» **Provided data**:
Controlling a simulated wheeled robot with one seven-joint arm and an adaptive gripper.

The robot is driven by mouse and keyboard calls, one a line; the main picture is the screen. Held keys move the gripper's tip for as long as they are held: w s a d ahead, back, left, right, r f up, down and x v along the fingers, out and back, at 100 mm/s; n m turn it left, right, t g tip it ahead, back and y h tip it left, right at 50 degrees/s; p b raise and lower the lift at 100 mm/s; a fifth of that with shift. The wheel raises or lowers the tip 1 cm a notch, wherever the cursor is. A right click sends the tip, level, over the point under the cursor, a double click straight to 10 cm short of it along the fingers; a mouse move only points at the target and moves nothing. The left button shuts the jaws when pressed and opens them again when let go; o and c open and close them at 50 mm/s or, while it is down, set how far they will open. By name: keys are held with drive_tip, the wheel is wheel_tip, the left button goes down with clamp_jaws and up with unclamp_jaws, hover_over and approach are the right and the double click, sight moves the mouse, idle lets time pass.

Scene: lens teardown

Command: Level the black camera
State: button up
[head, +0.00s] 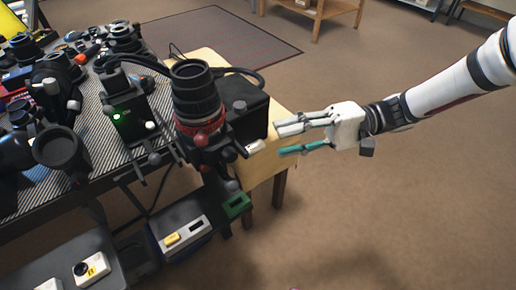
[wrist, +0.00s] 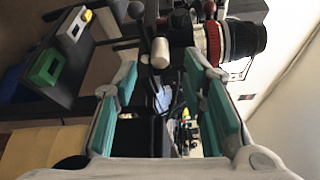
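The black camera (head: 243,112) stands at the table's right end in the head view. Its large lens (head: 195,88), with a red ring, points upward, and the body looks tilted. Below it are the dark knobs and arms of a mount. A white-tipped handle (head: 254,147) sticks out toward my gripper (head: 281,141). My gripper is open, to the right of the camera and apart from it. In the wrist view the lens (wrist: 248,40) lies at upper right and the white handle tip (wrist: 161,53) shows between and beyond my open fingers (wrist: 163,78). Nothing is held.
The ribbed table (head: 95,150) holds several lenses and a black device with a green light (head: 128,115). A light wooden table (head: 262,167) stands behind the camera. A lower shelf carries a grey box (head: 185,234) and a green block (head: 236,205). Open floor lies at right.

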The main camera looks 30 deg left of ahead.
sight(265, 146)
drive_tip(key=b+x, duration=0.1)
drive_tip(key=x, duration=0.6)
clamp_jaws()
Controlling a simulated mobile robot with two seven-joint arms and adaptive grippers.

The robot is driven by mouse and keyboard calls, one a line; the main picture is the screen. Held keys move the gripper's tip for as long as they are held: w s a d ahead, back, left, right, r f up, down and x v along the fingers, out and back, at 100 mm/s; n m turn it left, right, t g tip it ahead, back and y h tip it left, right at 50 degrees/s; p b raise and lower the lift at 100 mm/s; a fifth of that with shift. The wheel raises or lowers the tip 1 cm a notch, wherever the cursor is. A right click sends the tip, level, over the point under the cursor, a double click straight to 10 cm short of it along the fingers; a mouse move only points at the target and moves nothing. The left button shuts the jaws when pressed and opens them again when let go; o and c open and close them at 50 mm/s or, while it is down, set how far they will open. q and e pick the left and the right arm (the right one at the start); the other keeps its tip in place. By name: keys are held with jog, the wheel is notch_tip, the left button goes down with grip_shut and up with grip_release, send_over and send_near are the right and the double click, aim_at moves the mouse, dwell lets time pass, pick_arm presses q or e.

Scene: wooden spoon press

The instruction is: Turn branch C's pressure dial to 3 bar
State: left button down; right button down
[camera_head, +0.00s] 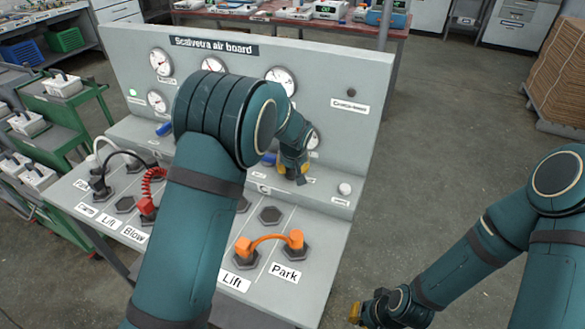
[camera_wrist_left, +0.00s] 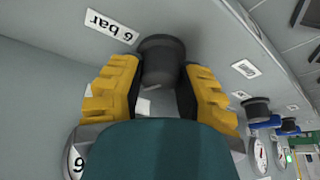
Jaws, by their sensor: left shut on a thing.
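A dark grey round knob (camera_wrist_left: 160,62) stands out from the grey face of the air board (camera_head: 335,75). In the left wrist view, my left gripper (camera_wrist_left: 158,85) has its yellow fingers on both sides of this knob and is shut on it. A "6 bar" label (camera_wrist_left: 108,27) is beside the knob, upside down in that view. The knob's pointer and branch letter cannot be read. In the head view, my left gripper (camera_head: 292,168) is at the board's lower right and hides the knob. My right gripper (camera_head: 368,312) is low, away from the board; its opening is unclear.
Round gauges (camera_head: 161,62) are on the board, one partly behind my left gripper. An orange hose (camera_head: 270,238) links two ports on the sloping panel; a red coiled hose (camera_head: 153,180) is further left. Green carts (camera_head: 65,120) stand left.

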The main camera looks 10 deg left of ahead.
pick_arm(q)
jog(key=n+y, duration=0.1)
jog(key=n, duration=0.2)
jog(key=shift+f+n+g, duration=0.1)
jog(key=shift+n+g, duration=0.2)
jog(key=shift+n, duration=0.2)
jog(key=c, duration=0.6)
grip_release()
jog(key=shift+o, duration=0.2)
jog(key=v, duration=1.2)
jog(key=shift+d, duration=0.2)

» **Goal**:
Copy out each line word for word, please, skipping the images.

» **Correct answer**:
Controlling a simulated wheeled robot with one seven-joint arm and an adaptive gripper.

The robot is driven by mouse and keyboard calls, one a line; the main picture is the screen. Held keys move the gripper's tip for as long as they are held: w s a d ahead, back, left, right, r f up, down and x v along the fingers, out and back, at 100 mm/s; n m turn it left, right, t g tip it ahead, back and y h tip it left, right at 50 degrees/s; p b raise and lower the lift at 100 mm/s; a fifth of that with shift. The wheel raises or lowers the tip 1 cm a notch, wherever the cursor is. A right click sends the tip, level, over the point under the cursor, a double click straight to 10 cm short of it along the fingers; a mouse move only points at the target and moves nothing. The left button shuts the jaws when pressed and opens them again when let go; o and c open and close them at 50 mm/s or, while it is down, set how far they will open. By name: keys are held with drive_tip, the wheel is wheel_tip, the left button goes down with clamp_jaws and up with unclamp_jaws, hover_over and approach are the right and the double click, sight moves the mouse, idle lets time pass.

Scene: lens teardown

Command: Level the black camera
State: button up
[head, +0.00s] 
[wrist, +0.00s] 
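The black camera (head: 243,112) stands at the table's right end in the head view. Its large lens (head: 195,88), with a red ring, points upward, and the body looks tilted. Below it are the dark knobs and arms of a mount. A white-tipped handle (head: 254,147) sticks out toward my gripper (head: 281,141). My gripper is open, to the right of the camera and apart from it. In the wrist view the lens (wrist: 248,40) lies at upper right and the white handle tip (wrist: 161,53) shows between and beyond my open fingers (wrist: 163,78). Nothing is held.
The ribbed table (head: 95,150) holds several lenses and a black device with a green light (head: 128,115). A light wooden table (head: 262,167) stands behind the camera. A lower shelf carries a grey box (head: 185,234) and a green block (head: 236,205). Open floor lies at right.

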The main camera looks 30 deg left of ahead.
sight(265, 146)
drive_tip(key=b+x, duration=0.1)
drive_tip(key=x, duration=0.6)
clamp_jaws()
Controlling a simulated mobile robot with two seven-joint arms and adaptive grippers.

The robot is driven by mouse and keyboard calls, one a line; the main picture is the screen. Held keys move the gripper's tip for as long as they are held: w s a d ahead, back, left, right, r f up, down and x v along the fingers, out and back, at 100 mm/s; n m turn it left, right, t g tip it ahead, back and y h tip it left, right at 50 degrees/s; p b raise and lower the lift at 100 mm/s; a fifth of that with shift. The wheel raises or lowers the tip 1 cm a notch, wherever the cursor is. A right click sends the tip, level, over the point under the cursor, a double click straight to 10 cm short of it along the fingers; a mouse move only points at the target and moves nothing. The left button shuts the jaws when pressed and opens them again when let go; o and c open and close them at 50 mm/s or, while it is down, set how far they will open. q and e pick the left and the right arm (the right one at the start); the other keeps its tip in place. By name: keys are held with jog, the wheel is notch_tip, the left button goes down with grip_shut and up with grip_release, send_over and send_near are the right and the double click, aim_at moves the mouse, dwell lets time pass, pick_arm presses q or e.

Scene: wooden spoon press

The instruction is: Turn branch C's pressure dial to 3 bar
State: left button down; right button down
[camera_head, +0.00s] 
[camera_wrist_left, +0.00s] 
Jaws, by their sensor: left shut on a thing.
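A dark grey round knob (camera_wrist_left: 160,62) stands out from the grey face of the air board (camera_head: 335,75). In the left wrist view, my left gripper (camera_wrist_left: 158,85) has its yellow fingers on both sides of this knob and is shut on it. A "6 bar" label (camera_wrist_left: 108,27) is beside the knob, upside down in that view. The knob's pointer and branch letter cannot be read. In the head view, my left gripper (camera_head: 292,168) is at the board's lower right and hides the knob. My right gripper (camera_head: 368,312) is low, away from the board; its opening is unclear.
Round gauges (camera_head: 161,62) are on the board, one partly behind my left gripper. An orange hose (camera_head: 270,238) links two ports on the sloping panel; a red coiled hose (camera_head: 153,180) is further left. Green carts (camera_head: 65,120) stand left.

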The main camera looks 10 deg left of ahead.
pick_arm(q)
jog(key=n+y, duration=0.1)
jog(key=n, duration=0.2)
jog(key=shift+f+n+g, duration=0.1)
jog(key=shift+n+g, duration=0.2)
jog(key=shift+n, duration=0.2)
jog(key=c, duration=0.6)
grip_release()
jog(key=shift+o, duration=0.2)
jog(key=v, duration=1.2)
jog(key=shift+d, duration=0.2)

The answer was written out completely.